Sua figlia aveva 11 anni, mio figlio 14. Il Natale del 1993 è stato il più infelice della mia vita. Non l’abbiamo cancellata, la cerimonia, ma è diventata la cerimonia dell’addio. All’infanzia. All’attesa. Alla gioia intrecciata senza tempo e senza ragionamento. Ho recitato ancora un po’, per loro, per mio figlio e per la figlia di mia sorella che ho, pochi giorni dopo, adottato. Ho recitato attesa e sorpresa ma senza convinzione. Il pranzo di Natale è il momento in cui, a tavola, si contano i posti vuoti. Ormai, i posti vuoti sono tutta la mia famiglia d’origine. Per ultimo mio padre, dodici anni fa. Pensavo che avrei provato una sorta di liberazione. Non credo né in Dio né nello shopping. E allora basta Natale, no? No. Non mi manca la festa. Mi manca la vigilia.
Mi manca l’attesa, il rituale, quel dolce e assurdo fingere di credere.
Non mi piace andare per negozi, in quella ressa di acquisti obbligati, per dovere sociale, per non presentarsi a mani vuote a pranzi e cene a cui non hai voglia di andare. Certe volte mi apposto in un negozio e guardo le mani allungarsi verso oggetti inutili, di poco valore. Sono quelli che, nell’atto del porgerli, saranno definiti ‘un pensierino’. E un Rolex che cos’è? Un pensierone?
Lo so, sono diventata acida. Confesso che da quel lontano Natale del 1993, quando il Natale andò in scena lo stesso, e la bambina di mia sorella mi consegnò con un sorriso difficile da dimenticare, il grande quaderno con la copertina ricamata a mano che mia sorella aveva preparato per me, da quel Natale di 30 anni fa, è diventato difficile, per me, festeggiare. È diventato difficile anche, o forse soprattutto, per l’ormai quarantaduenne bambina rimasta orfana quel giorno. E per tutti noi? È facile fare festa mentre, non molto lontano da casa nostra, muoiono migliaia di persone?

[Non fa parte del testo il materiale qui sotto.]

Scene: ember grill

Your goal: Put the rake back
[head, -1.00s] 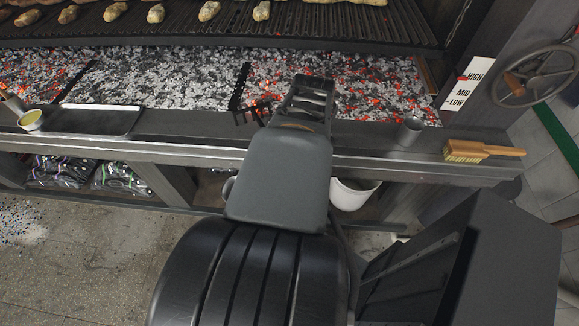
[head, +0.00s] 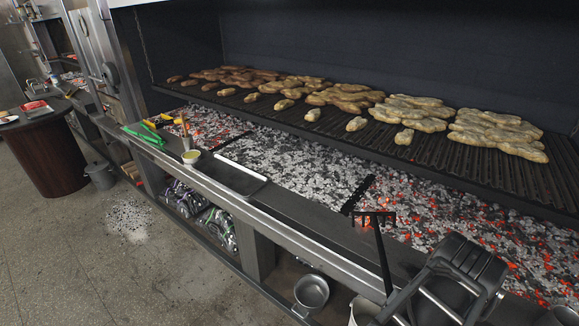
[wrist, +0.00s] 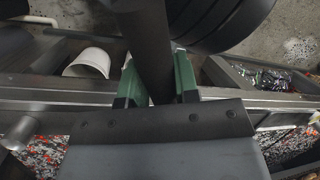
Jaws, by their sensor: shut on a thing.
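The black rake (head: 385,262) stands out above the front ledge in the head view, its short toothed head at the top and its dark handle running down toward my arm. In the wrist view the green-padded fingers of my gripper (wrist: 157,86) are shut around a thick dark handle (wrist: 147,40). In the head view my gripper is at the lower right, and its fingers are not clear there. A dark riveted strip over a grey sheet fills the bottom of the wrist view; I cannot tell whether it belongs to the rake.
Behind the metal ledge (head: 290,226) lies a bed of glowing coals (head: 300,165), under a grill (head: 470,160) with food. The ledge holds a shallow tray (head: 238,180), a sauce pot (head: 191,157) and green tongs (head: 145,137). A metal pot (head: 311,291) and white bucket (head: 363,311) sit below.

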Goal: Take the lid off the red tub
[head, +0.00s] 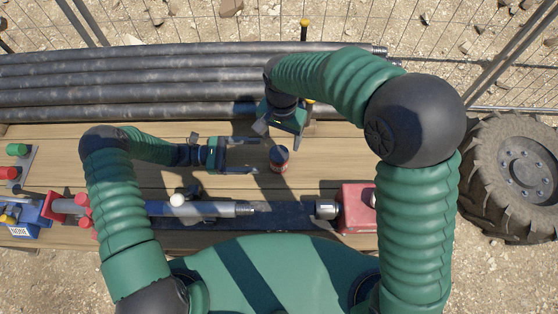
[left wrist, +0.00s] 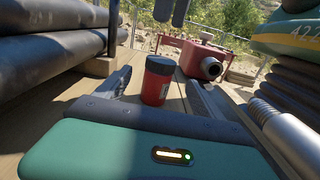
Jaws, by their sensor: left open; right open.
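The small red tub (head: 280,167) stands upright on the wooden deck, its dark lid (head: 279,153) on top. In the left wrist view the red tub (left wrist: 155,88) and dark lid (left wrist: 160,64) show straight ahead. My left gripper (head: 256,155) is open, its fingers pointing right toward the tub. In its wrist view the fingers lie either side of the tub; I cannot tell whether they reach around it. My right gripper (head: 281,138) is open and points down, just behind and above the lid. Its fingers (left wrist: 171,12) hang at the top of the left wrist view, apart from the lid.
Dark pipes (head: 180,85) lie stacked along the back of the deck. In front of the tub is a metal shaft (head: 215,209) on a blue beam, with a red block (head: 356,208) at right. A big tyre (head: 515,175) stands far right. Bare planks (head: 325,160) are right of the tub.

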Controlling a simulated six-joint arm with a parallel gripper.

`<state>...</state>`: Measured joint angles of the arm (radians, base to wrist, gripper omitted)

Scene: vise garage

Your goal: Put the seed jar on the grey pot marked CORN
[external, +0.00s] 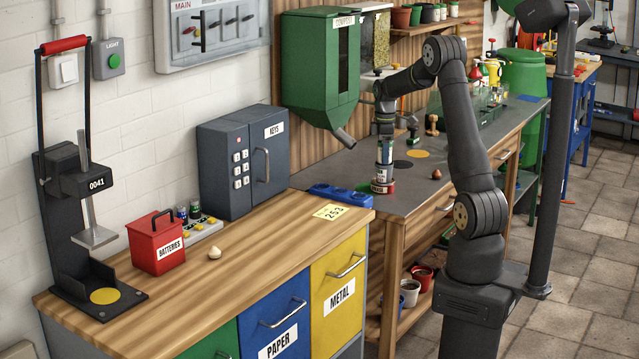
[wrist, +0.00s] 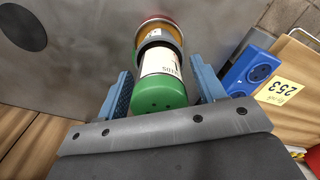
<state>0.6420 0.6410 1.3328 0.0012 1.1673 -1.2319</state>
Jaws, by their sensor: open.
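In the wrist view the jar (wrist: 160,72) lies between the two blue fingers of my gripper (wrist: 160,90), with a gap beside each. My gripper (external: 383,138) is open around the lid. Beneath the jar are a dark grey ring (wrist: 155,37) and an orange-red part with a white label. I cannot read that label clearly or tell whether it is the CORN pot.
A dark disc (external: 403,164) and a yellow disc (external: 418,153) lie on the bench right of the jar. A small red object (external: 436,174) is nearby. The green hopper (external: 318,70) hangs close left.

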Si può continuare a incartare regalini per i nostri figli e nipoti mentre ogni giorno muoiono centinaia di bambini in Palestina, in Libano, in Israele, in Ucraina? Riusciremo, dopo tutti questi mesi di morti annunciate e commentate sempre più rapidamente, ad abbracciarci e baciarci sotto l’albero di Natale, acceso di palline colorate?
Il pranzo sarà consumato in silenzio perché, fra i commensali, ci sarà certamente qualcuno che ti chiama “putiniana” se metti in dubbio la cristallina innocenza di Zelensky, che ti considera cretina perché vuoi la pace, che ti dà dell’antisemita perché critichi la politica di Netanyahu. Viviamo tempi di schieramenti feroci, niente più del mondo di oggi è lontano dal presepe. E la pace in terra, gli uomini e le donne di buona volontà, quando potranno gustarla e godersela e lavorare per mantenerla?
Io non la vedrò, spero che abbiano questa fortuna almeno le mie nipotine. E non soltanto, come in una recita ormai logora, nel giorno del Santo Natale.